France | France, Cour administrative d'appel de Versailles, 2ème chambre, 17 décembre 2020, 19VE00292


Vu la procédure suivante :

Procédure contentieuse antérieure :

M. B... C... a demandé au Tribunal administratif de Cergy-Pontoise de condamner l'Etat à lui verser la somme de 29 153,47 euros augmentée des intérêts légaux à compter du 9 mars 2016 avec capitalisation des intérêts en réparation du préjudice financier et du préjudice moral qu'il a subis du fait de la sanction d'exclusion temporaire de ses fonctions qui lui a été infligée le 6 juillet 2012 par le ministre de la culture annulée par un arrêt de la Cour administrative d'appel de Versailles en date du

21 juillet 2015.

Par un jugement n° 1609729 du 27 novembre 2018, le Tribunal ...

Vu la procédure suivante :

Procédure contentieuse antérieure :

M. B... C... a demandé au Tribunal administratif de Cergy-Pontoise de condamner l'Etat à lui verser la somme de 29 153,47 euros augmentée des intérêts légaux à compter du 9 mars 2016 avec capitalisation des intérêts en réparation du préjudice financier et du préjudice moral qu'il a subis du fait de la sanction d'exclusion temporaire de ses fonctions qui lui a été infligée le 6 juillet 2012 par le ministre de la culture annulée par un arrêt de la Cour administrative d'appel de Versailles en date du 21 juillet 2015.

Par un jugement n° 1609729 du 27 novembre 2018, le Tribunal administratif de Cergy-Pontoise a rejeté sa demande.

Procédure devant la Cour :

Par une requête et un mémoire en réplique enregistrés les 25 janvier 2019 et 30 septembre 2019, M. C..., représenté par Me Cellupica, avocat, demande à la Cour :

1° d'annuler ce jugement ;

2° de condamner l'Etat à lui verser la somme de 9153,47 euros augmentée des intérêts légaux avec capitalisation au titre de son préjudice financier et la somme de 20 000 euros augmentée des intérêts légaux avec capitalisation au titre de son préjudice moral.

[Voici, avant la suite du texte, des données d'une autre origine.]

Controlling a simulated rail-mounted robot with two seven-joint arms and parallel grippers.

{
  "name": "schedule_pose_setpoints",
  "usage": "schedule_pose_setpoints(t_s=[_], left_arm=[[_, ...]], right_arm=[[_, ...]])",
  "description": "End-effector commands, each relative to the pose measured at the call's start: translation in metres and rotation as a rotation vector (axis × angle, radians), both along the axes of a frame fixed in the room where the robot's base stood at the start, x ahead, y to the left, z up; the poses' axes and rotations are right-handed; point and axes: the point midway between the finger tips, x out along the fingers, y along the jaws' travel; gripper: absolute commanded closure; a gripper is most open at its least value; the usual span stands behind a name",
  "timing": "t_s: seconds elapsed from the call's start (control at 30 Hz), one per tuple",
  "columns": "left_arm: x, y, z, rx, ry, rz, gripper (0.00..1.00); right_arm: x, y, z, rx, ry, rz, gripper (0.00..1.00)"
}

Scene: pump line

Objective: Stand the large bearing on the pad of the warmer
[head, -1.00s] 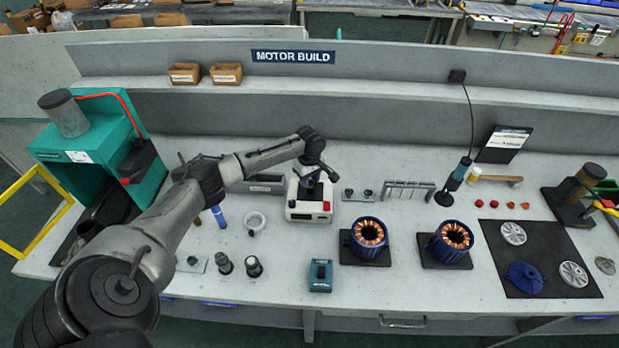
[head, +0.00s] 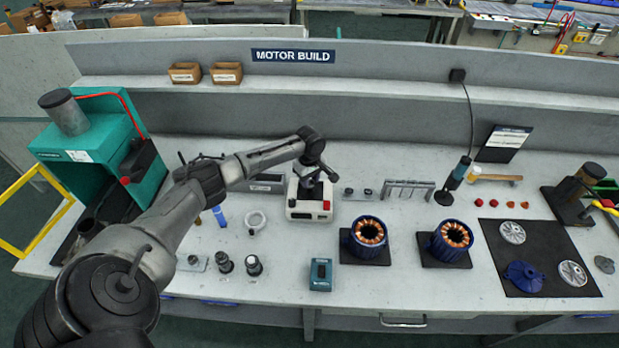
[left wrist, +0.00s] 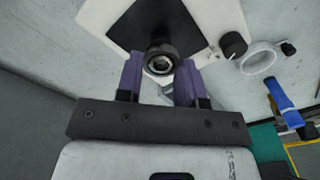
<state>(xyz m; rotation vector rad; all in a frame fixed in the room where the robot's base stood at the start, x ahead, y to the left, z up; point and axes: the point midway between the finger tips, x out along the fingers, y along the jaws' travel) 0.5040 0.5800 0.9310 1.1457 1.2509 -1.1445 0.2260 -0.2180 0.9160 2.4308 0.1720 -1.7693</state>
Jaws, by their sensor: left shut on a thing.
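My left gripper (left wrist: 160,68) has purple fingers and is shut on a dark ring-shaped bearing (left wrist: 160,61) with a bright inner ring. The bearing is over the near part of the pad; whether it touches the pad I cannot tell. My right gripper is not in view.
A white ring (head: 256,221) and a blue bottle-like item (head: 219,216) lie left of the warmer. A teal box (head: 320,274) stands in front. Two blue stators (head: 366,240) (head: 450,243) are to the right. A small stand (head: 357,193) with dark parts is just right of the warmer.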

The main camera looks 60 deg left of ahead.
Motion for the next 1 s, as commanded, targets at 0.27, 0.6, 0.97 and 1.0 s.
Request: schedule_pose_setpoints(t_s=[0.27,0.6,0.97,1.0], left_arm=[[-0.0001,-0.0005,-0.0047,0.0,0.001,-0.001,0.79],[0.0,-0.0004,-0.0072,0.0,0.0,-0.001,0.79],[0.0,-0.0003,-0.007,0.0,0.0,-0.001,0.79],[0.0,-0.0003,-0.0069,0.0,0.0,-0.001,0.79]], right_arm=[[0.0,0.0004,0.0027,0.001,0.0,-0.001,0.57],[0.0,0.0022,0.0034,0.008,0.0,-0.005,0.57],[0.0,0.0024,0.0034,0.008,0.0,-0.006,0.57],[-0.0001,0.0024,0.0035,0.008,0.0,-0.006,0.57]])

3° de mettre à la charge de l'Etat le versement de la somme de 5 000 euros sur le fondement de l'article L. 761-1 du code de justice administrative.

M. C... soutient que :

- il a été réintégré à temps plein dans ses fonctions par arrêté du 6 juillet 2012 ; l'indemnité compensant le préjudice financier subi du fait de la mesure irrégulière s'élève donc à 9153,47 euros ;

- la lourde sanction qui a été annulée lui a causé un préjudice moral qui ne peut être contesté au regard de la sanction de blâme qui lui a été substituée.

.....................................................................................................................

Vu :

- les autres pièces du dossier ;

- la loi n° 83-634 du 13 juillet 1983 ;

- la loi n° 84-16 du 11 janvier 1984 ;

- le décret n° 82-624 du 20 juillet 1982 ;

- le décret n° 95-239 du 2 mars 1995 ;

- le code de justice administrative.

Les parties ont été régulièrement averties du jour de l'audience.

Ont été entendus au cours de l'audience publique :

- le rapport de Mme A...,

- les conclusions de M. Bouzar, rapporteur public,

- et les observations de M. C....

Considérant ce qui suit :

1. Par un arrêté du ministre de la culture en date du 6 juillet 2012, M. C... a fait l'objet d'une sanction d'exclusion temporaire de ses fonctions d'adjoint technique de surveillance et de magasinage au musée de Malmaison-Bois-Préau d'une durée de deux ans dont dix-huit mois avec sursis. Par un arrêt en date du 21 juillet 2015, la Cour administrative d'appel de Versailles a annulé cette sanction au motif de son caractère disproportionné. M. C... relève appel du jugement en date du 27 novembre 2018 par lequel le Tribunal administratif de Cergy-Pontoise a rejeté sa demande tendant à l'indemnisation des divers préjudices qu'il estime avoir subis du fait de cette sanction illégale.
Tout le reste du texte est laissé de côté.